[Collection entries]
- - -
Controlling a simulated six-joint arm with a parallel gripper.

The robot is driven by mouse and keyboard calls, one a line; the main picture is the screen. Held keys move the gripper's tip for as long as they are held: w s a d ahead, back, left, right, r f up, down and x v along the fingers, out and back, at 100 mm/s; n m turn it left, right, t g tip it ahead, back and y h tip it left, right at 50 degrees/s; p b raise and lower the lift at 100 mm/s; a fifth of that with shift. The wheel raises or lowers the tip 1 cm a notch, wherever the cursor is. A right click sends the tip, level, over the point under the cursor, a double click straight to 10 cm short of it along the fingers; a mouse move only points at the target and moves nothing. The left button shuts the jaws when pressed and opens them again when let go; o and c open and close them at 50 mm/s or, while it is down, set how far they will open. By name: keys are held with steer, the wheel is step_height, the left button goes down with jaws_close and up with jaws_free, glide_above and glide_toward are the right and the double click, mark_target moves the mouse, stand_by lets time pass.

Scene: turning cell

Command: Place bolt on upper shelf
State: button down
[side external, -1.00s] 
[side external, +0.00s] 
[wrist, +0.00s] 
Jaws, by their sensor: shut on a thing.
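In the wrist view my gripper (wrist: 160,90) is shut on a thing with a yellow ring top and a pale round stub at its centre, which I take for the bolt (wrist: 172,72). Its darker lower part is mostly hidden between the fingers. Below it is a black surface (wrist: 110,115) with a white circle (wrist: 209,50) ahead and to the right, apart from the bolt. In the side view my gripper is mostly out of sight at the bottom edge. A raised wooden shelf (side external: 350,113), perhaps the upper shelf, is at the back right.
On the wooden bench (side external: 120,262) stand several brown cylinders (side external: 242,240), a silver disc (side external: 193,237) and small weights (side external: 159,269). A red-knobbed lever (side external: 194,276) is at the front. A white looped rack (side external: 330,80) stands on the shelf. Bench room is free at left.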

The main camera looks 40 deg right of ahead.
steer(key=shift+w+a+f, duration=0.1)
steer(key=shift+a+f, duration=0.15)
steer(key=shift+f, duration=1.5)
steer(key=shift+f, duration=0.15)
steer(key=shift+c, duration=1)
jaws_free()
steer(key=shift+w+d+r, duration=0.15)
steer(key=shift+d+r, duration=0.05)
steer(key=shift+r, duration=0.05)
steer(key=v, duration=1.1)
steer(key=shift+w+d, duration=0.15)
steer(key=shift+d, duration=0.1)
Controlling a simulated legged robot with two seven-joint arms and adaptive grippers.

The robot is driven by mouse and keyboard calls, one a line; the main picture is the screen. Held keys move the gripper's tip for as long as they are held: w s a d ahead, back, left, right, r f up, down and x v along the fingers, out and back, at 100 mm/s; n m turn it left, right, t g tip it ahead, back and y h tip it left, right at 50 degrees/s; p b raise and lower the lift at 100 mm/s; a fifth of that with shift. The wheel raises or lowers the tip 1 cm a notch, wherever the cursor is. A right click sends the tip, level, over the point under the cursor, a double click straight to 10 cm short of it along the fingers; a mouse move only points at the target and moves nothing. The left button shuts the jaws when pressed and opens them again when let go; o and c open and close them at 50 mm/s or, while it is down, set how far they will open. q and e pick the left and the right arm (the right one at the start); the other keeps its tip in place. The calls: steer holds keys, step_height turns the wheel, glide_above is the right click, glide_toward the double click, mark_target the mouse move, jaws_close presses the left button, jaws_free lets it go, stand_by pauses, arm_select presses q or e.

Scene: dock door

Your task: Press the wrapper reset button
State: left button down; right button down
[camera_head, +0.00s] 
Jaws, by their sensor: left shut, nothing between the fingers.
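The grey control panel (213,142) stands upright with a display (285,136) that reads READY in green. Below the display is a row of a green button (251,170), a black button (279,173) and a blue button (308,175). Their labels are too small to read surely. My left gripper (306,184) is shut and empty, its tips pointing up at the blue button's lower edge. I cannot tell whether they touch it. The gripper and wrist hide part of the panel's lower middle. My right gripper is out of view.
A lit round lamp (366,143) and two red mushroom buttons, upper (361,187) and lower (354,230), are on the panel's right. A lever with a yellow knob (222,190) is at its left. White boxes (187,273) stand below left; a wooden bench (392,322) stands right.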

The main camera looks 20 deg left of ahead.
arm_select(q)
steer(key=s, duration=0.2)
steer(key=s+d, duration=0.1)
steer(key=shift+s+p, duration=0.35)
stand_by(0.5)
- - -
Aim => Transcribe the whole listing exactly.

Expected output =>
Controlling a simulated six-joint arm with a parallel gripper.

The robot is driven by mouse and keyboard calls, one a line; the main picture is the screen. Held keys move the gripper's tip for as long as they are held: w s a d ahead, back, left, right, r f up, down and x v along the fingers, out and back, at 100 mm/s; n m turn it left, right, t g tip it ahead, back and y h tip it left, right at 50 degrees/s; p b raise and lower the lift at 100 mm/s; a fifth of that with shift. The wheel raises or lowers the tip 1 cm a notch, wherever the cursor is. A right click sends the tip, level, over the point under the cursor, a double click straight to 10 cm short of it along the fingers; a mouse move only points at the target and moves nothing. The left button shuts the jaws when pressed and opens them again when let go; o and c open and close them at 50 mm/s or, while it is down, set how far they will open. By name: keys are held with steer, the wheel is step_height, the left button goes down with jaws_close and up with jaws_free, glide_above and glide_toward are the right and the double click, mark_target moves the mouse, stand_by lets time pass.

Scene: turning cell

Command: Place bolt on upper shelf
State: button down
[side external, -1.00s] 
[side external, +0.00s] 
[wrist, +0.00s] 
Jaws, by their sensor: shut on a thing.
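In the wrist view my gripper (wrist: 160,90) is shut on a thing with a yellow ring top and a pale round stub at its centre, which I take for the bolt (wrist: 172,72). Its darker lower part is mostly hidden between the fingers. Below it is a black surface (wrist: 110,115) with a white circle (wrist: 209,50) ahead and to the right, apart from the bolt. In the side view my gripper is mostly out of sight at the bottom edge. A raised wooden shelf (side external: 350,113), perhaps the upper shelf, is at the back right.
On the wooden bench (side external: 120,262) stand several brown cylinders (side external: 242,240), a silver disc (side external: 193,237) and small weights (side external: 159,269). A red-knobbed lever (side external: 194,276) is at the front. A white looped rack (side external: 330,80) stands on the shelf. Bench room is free at left.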

The main camera looks 40 deg right of ahead.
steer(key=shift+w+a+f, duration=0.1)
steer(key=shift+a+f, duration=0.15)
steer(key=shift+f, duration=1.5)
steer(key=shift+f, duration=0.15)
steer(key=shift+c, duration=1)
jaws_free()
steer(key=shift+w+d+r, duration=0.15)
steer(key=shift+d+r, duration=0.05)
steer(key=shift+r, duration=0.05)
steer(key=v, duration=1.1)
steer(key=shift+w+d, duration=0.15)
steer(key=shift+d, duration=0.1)
Controlling a simulated legged robot with two seven-joint arms and adaptive grippers.

The robot is driven by mouse and keyboard calls, one a line; the main picture is the screen. Held keys move the gripper's tip for as long as they are held: w s a d ahead, back, left, right, r f up, down and x v along the fingers, out and back, at 100 mm/s; n m turn it left, right, t g tip it ahead, back and y h tip it left, right at 50 degrees/s; p b raise and lower the lift at 100 mm/s; a fifth of that with shift. The wheel raises or lowers the tip 1 cm a notch, wherever the cursor is. A right click sends the tip, level, over the point under the cursor, a double click straight to 10 cm short of it along the fingers; a mouse move only points at the target and moves nothing. The left button shuts the jaws when pressed and opens them again when let go; o and c open and close them at 50 mm/s or, while it is down, set how far they will open. q and e pick the left and the right arm (the right one at the start); the other keeps its tip in place. The calls: steer holds keys, step_height turns the wheel, glide_above is the right click, glide_toward the double click, mark_target the mouse move, jaws_close presses the left button, jaws_free lets it go, stand_by pauses, arm_select presses q or e.

Scene: dock door

Your task: Press the wrapper reset button
State: left button down; right button down
[camera_head, +0.00s] 
Jaws, by their sensor: left shut, nothing between the fingers.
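The grey control panel (213,142) stands upright with a display (285,136) that reads READY in green. Below the display is a row of a green button (251,170), a black button (279,173) and a blue button (308,175). Their labels are too small to read surely. My left gripper (306,184) is shut and empty, its tips pointing up at the blue button's lower edge. I cannot tell whether they touch it. The gripper and wrist hide part of the panel's lower middle. My right gripper is out of view.
A lit round lamp (366,143) and two red mushroom buttons, upper (361,187) and lower (354,230), are on the panel's right. A lever with a yellow knob (222,190) is at its left. White boxes (187,273) stand below left; a wooden bench (392,322) stands right.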

The main camera looks 20 deg left of ahead.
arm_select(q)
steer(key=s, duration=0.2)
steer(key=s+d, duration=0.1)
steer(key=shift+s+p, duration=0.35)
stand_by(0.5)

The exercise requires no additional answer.